:: Stated exercise ::
Please print the lines between the one with "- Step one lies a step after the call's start" and the one with "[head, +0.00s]", both ends included, exactly as written, with no pictures.

— BEGIN —

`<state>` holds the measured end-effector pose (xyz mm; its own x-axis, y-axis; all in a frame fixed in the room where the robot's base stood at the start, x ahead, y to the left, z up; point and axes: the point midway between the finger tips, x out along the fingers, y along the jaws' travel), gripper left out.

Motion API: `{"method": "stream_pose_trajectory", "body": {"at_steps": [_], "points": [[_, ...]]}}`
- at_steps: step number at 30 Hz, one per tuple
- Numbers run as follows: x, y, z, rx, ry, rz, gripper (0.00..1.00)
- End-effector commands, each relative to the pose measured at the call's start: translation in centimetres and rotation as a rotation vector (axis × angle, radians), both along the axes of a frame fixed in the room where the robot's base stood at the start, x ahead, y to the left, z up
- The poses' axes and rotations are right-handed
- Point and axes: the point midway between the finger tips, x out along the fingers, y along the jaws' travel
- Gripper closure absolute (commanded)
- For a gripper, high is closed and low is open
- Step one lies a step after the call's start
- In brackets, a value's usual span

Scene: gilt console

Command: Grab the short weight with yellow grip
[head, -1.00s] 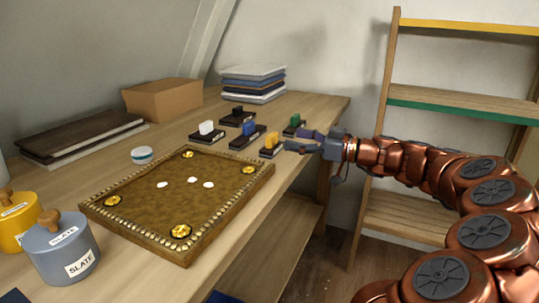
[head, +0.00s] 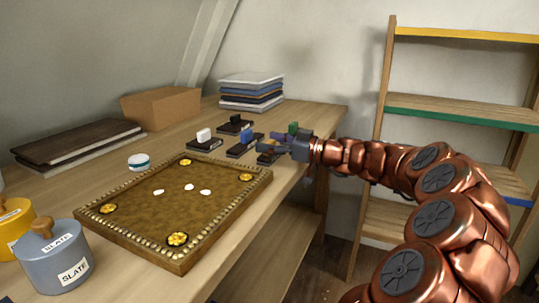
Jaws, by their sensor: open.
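The short weight with the yellow grip (head: 267,147) stands on the table near its right edge, behind the ornate gold-rimmed board. Its dark base (head: 266,159) shows below the grip. My gripper (head: 279,144) is open and reaches in from the right, with its fingers at the yellow grip. The fingers partly cover the weight, and I cannot tell whether they touch it. A weight with a green grip (head: 293,128) stands just behind my gripper, its base mostly hidden.
Weights with blue (head: 247,137), white (head: 203,135) and black (head: 235,120) grips stand close by on the left. The gold-rimmed board (head: 222,222) lies in front. A wooden shelf (head: 455,116) stands at the right, beyond the table edge.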

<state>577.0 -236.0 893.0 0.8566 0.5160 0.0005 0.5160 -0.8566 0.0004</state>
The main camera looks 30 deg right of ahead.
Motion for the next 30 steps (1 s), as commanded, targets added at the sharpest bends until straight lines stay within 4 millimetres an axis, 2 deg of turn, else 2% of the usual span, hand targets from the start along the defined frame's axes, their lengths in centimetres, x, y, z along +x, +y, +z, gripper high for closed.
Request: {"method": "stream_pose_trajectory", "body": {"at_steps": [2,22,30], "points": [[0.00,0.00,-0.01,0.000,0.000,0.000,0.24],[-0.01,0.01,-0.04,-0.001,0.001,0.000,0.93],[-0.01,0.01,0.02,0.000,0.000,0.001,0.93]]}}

— END —

:: Result for this task ::
- Step one lies a step after the call's start
- In brackets, a value's usual span

Scene: gilt console

Command: Grab the short weight with yellow grip
[head, -1.00s] 
[head, +0.00s] 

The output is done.